▸ **OBJECTIVE**: Go through the listing and return every line with "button" in it.

-=-=-=-=-

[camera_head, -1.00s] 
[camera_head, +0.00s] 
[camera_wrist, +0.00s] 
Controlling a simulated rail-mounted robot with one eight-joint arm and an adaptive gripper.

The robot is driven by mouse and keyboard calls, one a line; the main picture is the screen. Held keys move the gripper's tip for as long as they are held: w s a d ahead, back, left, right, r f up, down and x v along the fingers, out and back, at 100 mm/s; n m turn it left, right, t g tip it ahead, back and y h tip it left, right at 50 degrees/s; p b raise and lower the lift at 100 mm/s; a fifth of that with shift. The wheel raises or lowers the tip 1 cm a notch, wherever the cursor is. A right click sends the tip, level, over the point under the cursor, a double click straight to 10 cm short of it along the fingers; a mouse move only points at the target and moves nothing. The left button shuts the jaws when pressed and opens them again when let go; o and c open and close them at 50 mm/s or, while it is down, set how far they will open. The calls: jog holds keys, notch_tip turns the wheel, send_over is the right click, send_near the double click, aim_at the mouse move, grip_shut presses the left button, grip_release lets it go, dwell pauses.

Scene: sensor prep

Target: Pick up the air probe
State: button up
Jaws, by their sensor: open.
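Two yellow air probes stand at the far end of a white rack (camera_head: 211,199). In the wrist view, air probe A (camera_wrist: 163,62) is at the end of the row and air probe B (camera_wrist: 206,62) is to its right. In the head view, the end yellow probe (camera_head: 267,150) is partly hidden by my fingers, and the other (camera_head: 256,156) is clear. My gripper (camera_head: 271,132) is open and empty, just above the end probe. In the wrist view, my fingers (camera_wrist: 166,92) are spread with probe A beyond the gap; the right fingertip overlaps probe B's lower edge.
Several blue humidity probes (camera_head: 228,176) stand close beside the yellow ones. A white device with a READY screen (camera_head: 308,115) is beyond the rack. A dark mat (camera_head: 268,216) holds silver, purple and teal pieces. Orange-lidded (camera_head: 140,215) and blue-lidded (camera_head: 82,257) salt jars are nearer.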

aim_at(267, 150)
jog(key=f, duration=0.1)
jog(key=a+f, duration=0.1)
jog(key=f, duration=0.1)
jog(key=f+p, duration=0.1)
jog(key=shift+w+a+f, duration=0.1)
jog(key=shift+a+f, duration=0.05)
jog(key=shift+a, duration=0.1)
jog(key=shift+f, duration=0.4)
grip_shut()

-=-=-=-=-

▸ **TASK RESULT**:
The robot is driven by mouse and keyboard calls, one a line; the main picture is the screen. Held keys move the gripper's tip for as long as they are held: w s a d ahead, back, left, right, r f up, down and x v along the fingers, out and back, at 100 mm/s; n m turn it left, right, t g tip it ahead, back and y h tip it left, right at 50 degrees/s; p b raise and lower the lift at 100 mm/s; a fifth of that with shift. The wheel raises or lowers the tip 1 cm a notch, wherever the cursor is. A right click sends the tip, level, over the point under the cursor, a double click straight to 10 cm short of it along the fingers; a mouse move only points at the target and moves nothing. The left button shuts the jaws when pressed and opens them again when let go; o and c open and close them at 50 mm/s or, while it is down, set how far they will open. The calls: jog holds keys, notch_tip turns the wheel, send_over is the right click, send_near the double click, aim_at the mouse move, grip_shut presses the left button, grip_release lets it go, dwell pauses.
State: button up

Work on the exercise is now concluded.